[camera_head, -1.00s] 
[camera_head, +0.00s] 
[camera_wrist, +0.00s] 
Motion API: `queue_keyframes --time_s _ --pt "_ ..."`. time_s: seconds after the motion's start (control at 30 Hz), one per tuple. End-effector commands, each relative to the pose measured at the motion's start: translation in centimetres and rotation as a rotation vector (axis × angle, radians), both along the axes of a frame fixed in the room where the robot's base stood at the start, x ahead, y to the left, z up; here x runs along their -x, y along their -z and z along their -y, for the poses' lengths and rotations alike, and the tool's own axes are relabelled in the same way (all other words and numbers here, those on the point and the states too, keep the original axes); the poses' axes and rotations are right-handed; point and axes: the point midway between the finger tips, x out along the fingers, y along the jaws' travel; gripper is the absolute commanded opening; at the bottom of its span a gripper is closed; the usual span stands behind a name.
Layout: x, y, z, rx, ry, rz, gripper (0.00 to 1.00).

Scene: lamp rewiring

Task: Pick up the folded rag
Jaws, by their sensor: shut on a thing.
··········
▸ **Set task**:
Only the lines from the beginning of the material to the line containing "[camera_wrist, +0.00s]" should be echoed, verbatim and in full.

▸ **Solution**:
[camera_head, -1.00s] 
[camera_head, +0.00s] 
[camera_wrist, +0.00s] 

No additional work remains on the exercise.